Quote the listing below in its entirety, omitting every image.

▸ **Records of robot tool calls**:
···

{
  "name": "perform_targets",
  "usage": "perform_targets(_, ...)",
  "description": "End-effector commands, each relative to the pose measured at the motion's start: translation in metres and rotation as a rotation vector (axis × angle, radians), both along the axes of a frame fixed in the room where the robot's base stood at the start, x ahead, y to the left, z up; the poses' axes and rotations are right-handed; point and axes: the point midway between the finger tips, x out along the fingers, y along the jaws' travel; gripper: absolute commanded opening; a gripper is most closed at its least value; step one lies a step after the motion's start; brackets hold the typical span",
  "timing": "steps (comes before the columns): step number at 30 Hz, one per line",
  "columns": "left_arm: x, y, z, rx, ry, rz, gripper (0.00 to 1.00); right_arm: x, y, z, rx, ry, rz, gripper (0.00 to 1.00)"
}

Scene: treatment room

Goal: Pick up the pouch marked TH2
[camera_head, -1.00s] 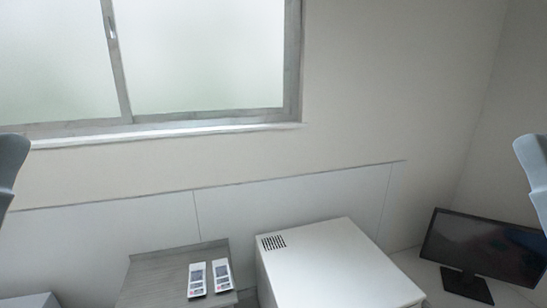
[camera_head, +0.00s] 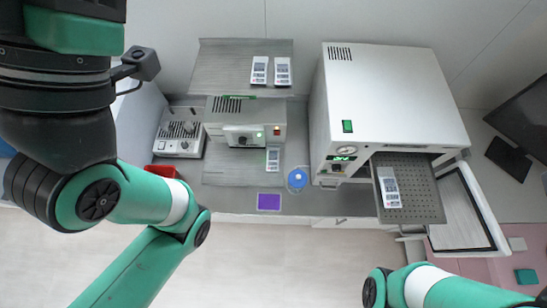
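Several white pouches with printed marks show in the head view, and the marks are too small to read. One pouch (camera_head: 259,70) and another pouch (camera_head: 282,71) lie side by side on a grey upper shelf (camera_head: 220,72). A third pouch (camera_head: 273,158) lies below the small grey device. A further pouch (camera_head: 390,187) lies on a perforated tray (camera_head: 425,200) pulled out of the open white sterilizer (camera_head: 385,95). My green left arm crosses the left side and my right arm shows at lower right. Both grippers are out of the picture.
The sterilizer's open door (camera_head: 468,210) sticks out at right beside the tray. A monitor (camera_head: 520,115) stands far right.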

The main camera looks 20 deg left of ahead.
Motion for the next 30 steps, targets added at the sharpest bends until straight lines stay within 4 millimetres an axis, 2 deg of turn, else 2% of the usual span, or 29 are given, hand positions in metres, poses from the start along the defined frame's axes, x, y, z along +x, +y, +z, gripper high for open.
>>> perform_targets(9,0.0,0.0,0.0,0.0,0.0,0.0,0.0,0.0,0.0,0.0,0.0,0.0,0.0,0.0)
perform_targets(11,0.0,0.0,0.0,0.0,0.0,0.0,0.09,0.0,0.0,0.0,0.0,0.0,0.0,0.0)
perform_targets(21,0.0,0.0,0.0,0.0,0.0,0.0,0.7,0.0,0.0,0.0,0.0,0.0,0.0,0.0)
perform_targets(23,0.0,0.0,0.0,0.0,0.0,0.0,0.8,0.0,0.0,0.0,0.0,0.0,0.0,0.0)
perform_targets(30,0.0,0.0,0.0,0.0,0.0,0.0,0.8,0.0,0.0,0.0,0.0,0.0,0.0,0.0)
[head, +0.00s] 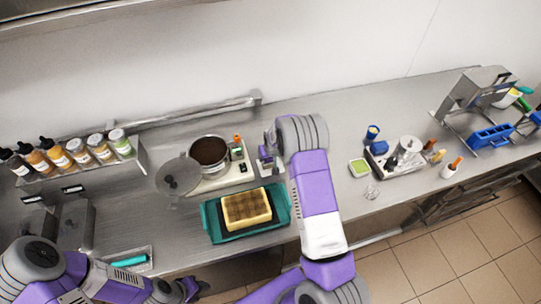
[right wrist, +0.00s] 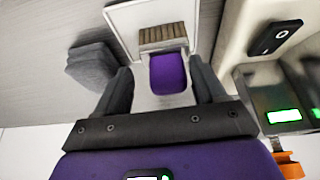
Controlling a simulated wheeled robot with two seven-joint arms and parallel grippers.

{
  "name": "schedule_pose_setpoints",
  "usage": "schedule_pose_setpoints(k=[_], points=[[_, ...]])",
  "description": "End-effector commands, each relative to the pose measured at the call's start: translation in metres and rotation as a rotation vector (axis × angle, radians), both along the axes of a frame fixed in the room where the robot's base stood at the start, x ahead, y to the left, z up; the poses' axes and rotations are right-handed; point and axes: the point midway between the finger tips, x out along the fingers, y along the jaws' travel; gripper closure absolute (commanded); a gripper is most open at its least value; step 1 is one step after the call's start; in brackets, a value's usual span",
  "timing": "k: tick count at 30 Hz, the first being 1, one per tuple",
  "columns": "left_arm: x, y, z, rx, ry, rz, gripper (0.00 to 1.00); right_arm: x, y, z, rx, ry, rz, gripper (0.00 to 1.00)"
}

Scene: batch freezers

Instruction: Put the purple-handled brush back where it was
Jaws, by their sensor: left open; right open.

···

▸ **CORRECT OUTPUT**:
{
  "name": "perform_targets",
  "usage": "perform_targets(_, ...)",
  "description": "End-effector commands, each relative to the pose measured at the motion's start: translation in metres and rotation as a rotation vector (axis × angle, radians), both along the axes of a frame fixed in the room where the robot's base stood at the start, x ahead, y to the left, z up; the poses' axes and rotations are right-handed; point and axes: the point midway between the finger tips, x out along the fingers, y along the jaws' travel; gripper: absolute commanded opening; a gripper is most closed at its least value; step one lies a step after the motion's start; brackets hold the typical span",
  "timing": "steps (comes before the columns): step number at 30 Hz, one per line",
  "columns": "left_arm: x, y, z, rx, ry, rz, gripper (0.00 to 1.00); right_arm: x, y, z, rx, ry, rz, gripper (0.00 to 1.00)"
}

Scene: treatment room

Goal: Pick up the pouch marked TH2
[camera_head, -1.00s] 
[camera_head, +0.00s] 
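Several white pouches with printed marks show in the head view, and the marks are too small to read. One pouch (camera_head: 259,70) and another pouch (camera_head: 282,71) lie side by side on a grey upper shelf (camera_head: 220,72). A third pouch (camera_head: 273,158) lies below the small grey device. A further pouch (camera_head: 390,187) lies on a perforated tray (camera_head: 425,200) pulled out of the open white sterilizer (camera_head: 385,95). My green left arm crosses the left side and my right arm shows at lower right. Both grippers are out of the picture.
The sterilizer's open door (camera_head: 468,210) sticks out at right beside the tray. A monitor (camera_head: 520,115) stands far right.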

The main camera looks 20 deg left of ahead.
Motion for the next 30 steps, targets added at the sharpest bends until straight lines stay within 4 millimetres an axis, 2 deg of turn, else 2% of the usual span, or 29 are given, hand positions in metres, poses from the start along the defined frame's axes, x, y, z along +x, +y, +z, gripper high for open.
>>> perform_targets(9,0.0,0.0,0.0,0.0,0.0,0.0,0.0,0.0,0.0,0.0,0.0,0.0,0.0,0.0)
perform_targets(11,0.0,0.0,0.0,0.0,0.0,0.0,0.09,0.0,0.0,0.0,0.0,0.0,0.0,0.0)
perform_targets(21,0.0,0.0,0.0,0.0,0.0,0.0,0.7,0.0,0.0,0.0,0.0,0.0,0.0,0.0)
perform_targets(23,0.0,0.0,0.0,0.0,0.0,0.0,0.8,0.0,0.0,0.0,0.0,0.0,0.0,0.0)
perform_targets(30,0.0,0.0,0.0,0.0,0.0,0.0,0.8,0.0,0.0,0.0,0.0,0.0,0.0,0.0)
[head, +0.00s] 
[right wrist, +0.00s] 
Controlling a simulated wheeled robot with two seven-joint arms and parallel grippers.

{
  "name": "schedule_pose_setpoints",
  "usage": "schedule_pose_setpoints(k=[_], points=[[_, ...]])",
  "description": "End-effector commands, each relative to the pose measured at the call's start: translation in metres and rotation as a rotation vector (axis × angle, radians), both along the axes of a frame fixed in the room where the robot's base stood at the start, x ahead, y to the left, z up; the poses' axes and rotations are right-handed; point and axes: the point midway between the finger tips, x out along the fingers, y along the jaws' travel; gripper closure absolute (commanded); a gripper is most open at its least value; step 1 is one step after the call's start; in brackets, a value's usual span",
  "timing": "k: tick count at 30 Hz, the first being 1, one per tuple",
  "columns": "left_arm: x, y, z, rx, ry, rz, gripper (0.00 to 1.00); right_arm: x, y, z, rx, ry, rz, gripper (0.00 to 1.00)"
}

Scene: batch freezers

Instruction: Put the purple-handled brush back where it was
Jaws, by their sensor: left open; right open.

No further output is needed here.